Newly black-haired and clad in an elegant Albert Hall-appropriate red dress, Lipa seems a little overwhelmed with the scale of the setting. Throughout the medleyed opening numbers – “End Of An Era” and the propulsive “Houdini”, from her recent third album Radical Optimism – the muddy fullness of the orchestra threatens to drown out her voice. There’s something quite static about the whole presentation, too. Lipa tries to make the most of the space, occasionally striding along the walkway, and at one point standing atop a piano. But she spends much of the night standing at its centre, performing some modest dance moves with a kind of careful stiffness. Far more dynamic is Ben Foster, conducting the orchestra with a vengeance, and the numerous camera rigs gliding around and above the stage.
Lipa’s songs are designed to animate, but the Albert Hall isn’t really a forum for dancing; the crowd do their best nonetheless. There are moments that want for a more subdued vibe – a soulful cover of Cleo Sol’s “Sunshine” is punctured by whoops and an obnoxious “Get it, girl!”. At times, the orchestration feels like a bit of a counter-productive gimmick – for every snappy crescendo, or satisfying glissando of the strings, there are a dozen bars of gluttonous noise that would, on record, surely provoke claims of “overproduction”. It’s also hard to distinguish the various moving parts: I struggle to pick out the choir whatsoever.
But when it works, it really works. Lipa’s voice grows into the evening, and really shines on tracks such as the soaring “Falling Forever”, another Radical Optimism cut. As the set rollicks towards its climax, you can’t help but get swept along. For a while, I wonder if a full-sized orchestra was not in fact what has been missing from Lipa’s whole live act all along. As Elton John joins Lipa onstage for the encore – for a rendition of the boppy mash-up collab “Cold Heart” – the mood is triumphant. He takes a couple of bars to find his pitch, but John, sat down for the performance, is in solid voice here. His appearance is a sign, perhaps, of the weight of the occasion: no such guest spot materialised during Lipa’s Pyramid Stage set (nor, for that matter, did Lipa grace his headline set the year before).

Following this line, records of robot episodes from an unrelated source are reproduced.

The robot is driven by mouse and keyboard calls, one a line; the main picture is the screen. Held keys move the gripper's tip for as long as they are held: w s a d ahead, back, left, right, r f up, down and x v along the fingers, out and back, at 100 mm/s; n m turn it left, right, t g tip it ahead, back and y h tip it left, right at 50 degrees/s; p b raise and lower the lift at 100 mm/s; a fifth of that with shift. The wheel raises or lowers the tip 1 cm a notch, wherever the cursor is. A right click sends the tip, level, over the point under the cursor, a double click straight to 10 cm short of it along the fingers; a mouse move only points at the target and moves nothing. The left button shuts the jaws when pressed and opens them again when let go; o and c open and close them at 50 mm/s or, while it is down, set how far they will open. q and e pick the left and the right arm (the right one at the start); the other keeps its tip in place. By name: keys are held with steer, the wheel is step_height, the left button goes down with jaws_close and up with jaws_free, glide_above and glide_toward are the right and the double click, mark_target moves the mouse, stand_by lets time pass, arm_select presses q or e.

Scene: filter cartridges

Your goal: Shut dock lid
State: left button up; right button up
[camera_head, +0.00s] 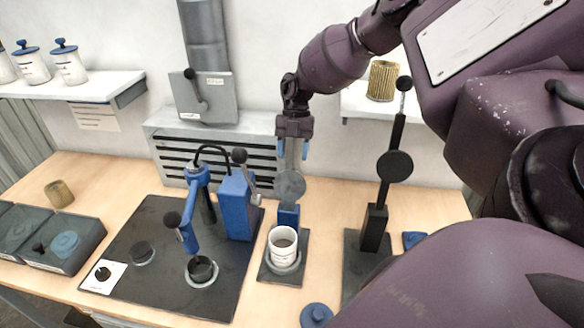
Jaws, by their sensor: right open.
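The dock (267,270) is a dark square plate with a blue hinge block (288,217) at its back. A white cup-shaped cartridge (283,256) stands upright in its ring. The grey round dock lid (290,185) stands raised above the hinge block, clear of the cartridge. My right gripper (292,152) points down at the lid's upper end. Its blue-tipped fingers are apart, with a pale grey strip showing between them; I cannot tell whether they touch it. My left gripper is not in view.
A blue clamp press (236,205) stands on a dark mat (150,215) to the left. A black lever stand (374,228) stands close on the right. A blue cap (316,315) lies in front. A slatted grey box (165,128) is behind. My right arm covers the right side.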

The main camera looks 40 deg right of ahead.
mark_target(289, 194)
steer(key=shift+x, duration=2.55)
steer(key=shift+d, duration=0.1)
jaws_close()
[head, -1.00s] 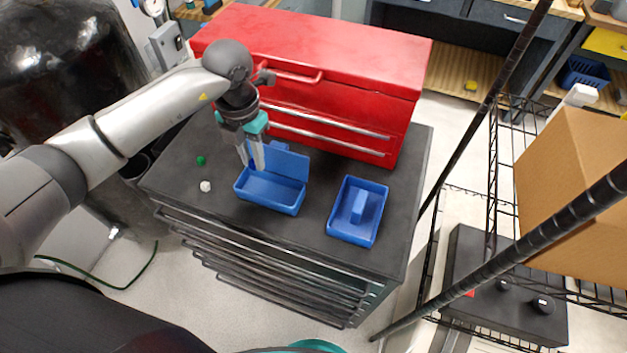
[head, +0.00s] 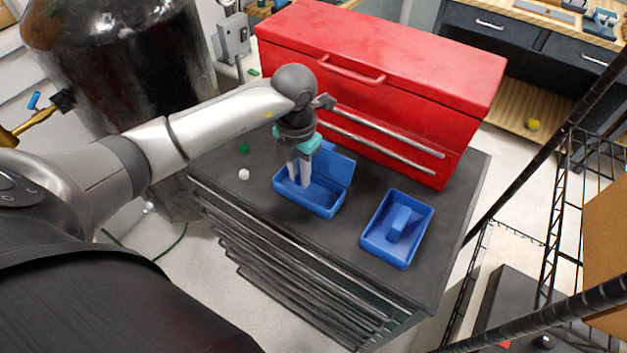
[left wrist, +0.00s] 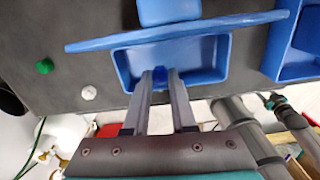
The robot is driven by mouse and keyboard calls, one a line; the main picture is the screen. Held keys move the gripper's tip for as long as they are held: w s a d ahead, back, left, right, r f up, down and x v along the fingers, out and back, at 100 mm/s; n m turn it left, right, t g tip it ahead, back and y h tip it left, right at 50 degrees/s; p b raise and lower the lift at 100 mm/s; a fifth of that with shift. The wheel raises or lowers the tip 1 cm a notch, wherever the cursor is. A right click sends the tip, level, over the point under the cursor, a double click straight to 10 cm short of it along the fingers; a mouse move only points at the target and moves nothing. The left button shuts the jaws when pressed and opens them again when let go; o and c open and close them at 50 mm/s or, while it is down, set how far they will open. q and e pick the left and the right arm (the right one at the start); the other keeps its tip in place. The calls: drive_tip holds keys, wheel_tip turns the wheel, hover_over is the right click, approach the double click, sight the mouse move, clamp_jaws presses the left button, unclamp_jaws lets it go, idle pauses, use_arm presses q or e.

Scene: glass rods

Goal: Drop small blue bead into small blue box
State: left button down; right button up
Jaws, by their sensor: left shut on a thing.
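The small blue box (head: 322,208) stands on the dark cabinet top with its lid (head: 334,166) open at the back; in the left wrist view its wall (left wrist: 122,68) lies beyond my fingers. My left gripper (head: 299,184) points down over the open box, its fingertips over or just inside the opening. In the left wrist view the gripper (left wrist: 161,78) is shut on the small blue bead (left wrist: 160,73) between its fingertips. The bead is hidden in the head view. I cannot tell whether it touches the box floor. My right gripper is not in view.
A second blue box (head: 369,242) with a raised block inside stands to the right. A green piece (head: 244,148) and a white piece (head: 244,174) lie left of the box. A red tool chest (head: 400,70) stands behind. The front cabinet top is clear.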

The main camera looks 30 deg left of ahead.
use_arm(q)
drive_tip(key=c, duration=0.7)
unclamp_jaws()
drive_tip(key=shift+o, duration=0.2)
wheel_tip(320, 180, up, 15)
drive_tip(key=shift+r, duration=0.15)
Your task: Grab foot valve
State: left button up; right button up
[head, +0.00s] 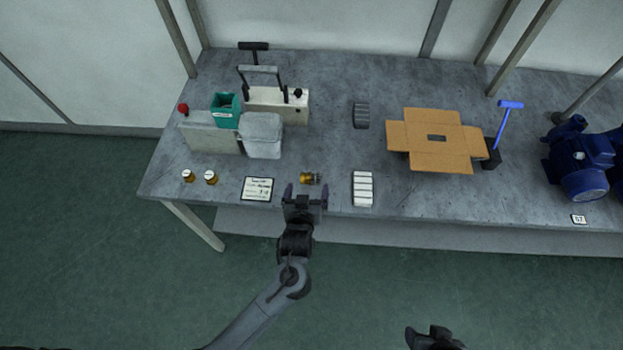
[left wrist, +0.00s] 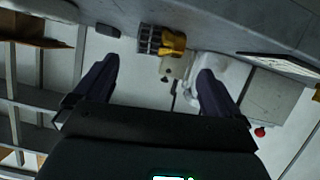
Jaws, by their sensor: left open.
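The foot valve (head: 310,178), a small brass-coloured piece, lies near the front edge of the grey table in the head view. In the left wrist view the foot valve (left wrist: 172,42) shows a yellow body and a dark ribbed part, ahead of and between the fingers. My left gripper (head: 306,194) is open at the table's front edge, just short of the valve, with nothing between its fingers. Its two fingers also show in the left wrist view (left wrist: 157,70). A dark part of my right gripper (head: 435,338) shows at the bottom edge; its fingers are not clear.
A labelled card (head: 257,188) lies left of the valve and a white ribbed block (head: 362,188) lies right of it. Two small capped jars (head: 210,177) stand further left. A grey bin (head: 262,135), an opened cardboard box (head: 437,153) and a blue pump (head: 582,165) stand further back.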

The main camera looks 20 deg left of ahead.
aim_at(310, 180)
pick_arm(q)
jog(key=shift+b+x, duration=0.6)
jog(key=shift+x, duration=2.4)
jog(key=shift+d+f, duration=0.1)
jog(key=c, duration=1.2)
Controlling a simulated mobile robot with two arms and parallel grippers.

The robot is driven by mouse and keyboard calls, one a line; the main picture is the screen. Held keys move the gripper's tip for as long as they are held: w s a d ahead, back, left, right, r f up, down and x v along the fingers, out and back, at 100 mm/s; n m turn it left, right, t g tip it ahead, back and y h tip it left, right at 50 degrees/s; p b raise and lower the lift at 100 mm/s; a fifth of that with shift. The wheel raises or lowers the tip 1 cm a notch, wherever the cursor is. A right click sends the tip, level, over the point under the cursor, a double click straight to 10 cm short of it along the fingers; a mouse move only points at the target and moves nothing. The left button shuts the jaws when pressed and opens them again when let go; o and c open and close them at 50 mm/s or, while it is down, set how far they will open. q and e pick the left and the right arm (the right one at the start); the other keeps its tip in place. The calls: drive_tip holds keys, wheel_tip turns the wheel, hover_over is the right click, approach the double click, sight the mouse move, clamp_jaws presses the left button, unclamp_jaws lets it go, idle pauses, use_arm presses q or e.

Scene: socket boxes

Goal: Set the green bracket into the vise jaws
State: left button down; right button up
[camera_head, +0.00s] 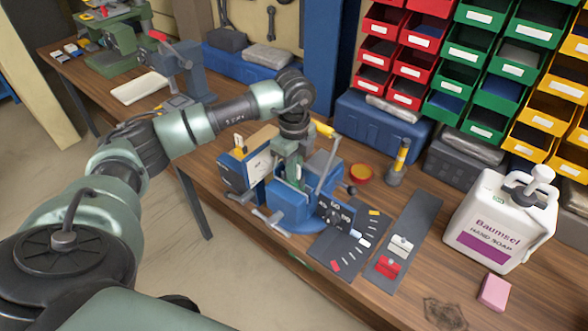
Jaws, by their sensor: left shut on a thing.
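The blue vise (289,207) stands near the front edge of the wooden workbench, its jaws facing up. My left arm reaches in from the left, and my left gripper (292,160) points down right above the vise. It is shut on the green bracket (299,181), which shows only as a small green part at the jaws. The gripper and vise hide most of the bracket, so I cannot tell whether it is seated or just held between the jaws. My right gripper is not in view.
A dark mat (346,247) with small bits lies right of the vise. A grey strip (408,240) holds red and white pieces. A white soap jug (497,222), pink block (494,292) and orange-red bowl (361,174) stand nearby. Coloured bins (470,60) line the back.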

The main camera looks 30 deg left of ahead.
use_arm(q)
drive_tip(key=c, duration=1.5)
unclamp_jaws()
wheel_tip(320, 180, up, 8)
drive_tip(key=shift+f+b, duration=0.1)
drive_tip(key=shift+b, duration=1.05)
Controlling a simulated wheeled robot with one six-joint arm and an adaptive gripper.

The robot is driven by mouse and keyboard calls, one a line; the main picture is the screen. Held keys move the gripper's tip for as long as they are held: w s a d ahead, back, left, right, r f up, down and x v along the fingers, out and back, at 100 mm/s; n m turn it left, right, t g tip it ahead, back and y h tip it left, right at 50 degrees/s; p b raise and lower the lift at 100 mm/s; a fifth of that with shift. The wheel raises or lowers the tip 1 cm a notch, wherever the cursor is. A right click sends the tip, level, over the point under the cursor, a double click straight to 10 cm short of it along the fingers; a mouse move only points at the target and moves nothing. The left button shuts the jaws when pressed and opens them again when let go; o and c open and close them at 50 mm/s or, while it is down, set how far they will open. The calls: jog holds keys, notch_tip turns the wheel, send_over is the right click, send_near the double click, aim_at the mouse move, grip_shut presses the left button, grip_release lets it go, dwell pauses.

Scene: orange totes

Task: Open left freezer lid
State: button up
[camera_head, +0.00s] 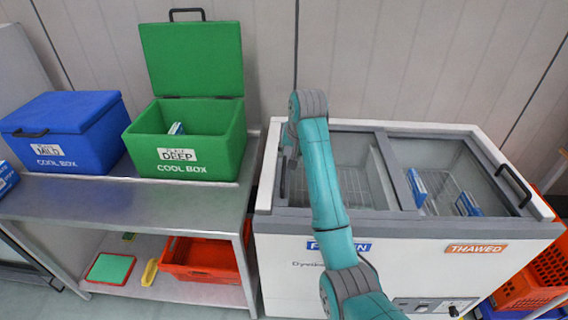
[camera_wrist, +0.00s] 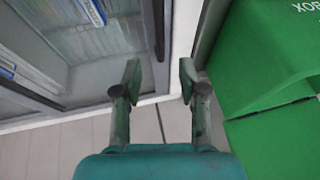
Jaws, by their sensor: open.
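The chest freezer (camera_head: 290,232) is white and has two grey-framed lids with clear panes. The left lid (camera_head: 363,163) appears closed, with wire baskets showing beneath it; the arm covers part of it. Its grey frame also shows in the wrist view (camera_wrist: 85,104). My gripper (camera_wrist: 160,80) is open and empty. It is over the freezer's left end, with the white rim and dark frame edge between and below its fingers. In the head view the gripper is mostly hidden at the left lid's outer edge.
The right lid (camera_head: 452,170) has a dark handle (camera_head: 513,186). A green cool box (camera_head: 190,133) with its lid up stands close left on a metal table (camera_head: 150,205), beside a closed blue cool box (camera_head: 65,135). A wall (camera_head: 400,60) is close behind.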

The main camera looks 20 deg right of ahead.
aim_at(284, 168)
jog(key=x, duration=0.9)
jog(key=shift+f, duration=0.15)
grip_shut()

A stop-the-presses cameo such as this threatens, for a second, to derail the evening. How are you supposed to top an appearance from the Rocket Man himself? But Lipa, now dressed in snazzy black, finds a way, bringing on her backing dancers for an exuberant rendition of “Dance The Night”, her contribution to last year’s Barbie soundtrack, never before performed live. As confetti rains down from the ceiling to the sound of a lushly orchestrated “Don’t Start Now”, the Albert Hall finally seems like Lipa’s stage. Against the odds, and maybe even good sense, she has made it work.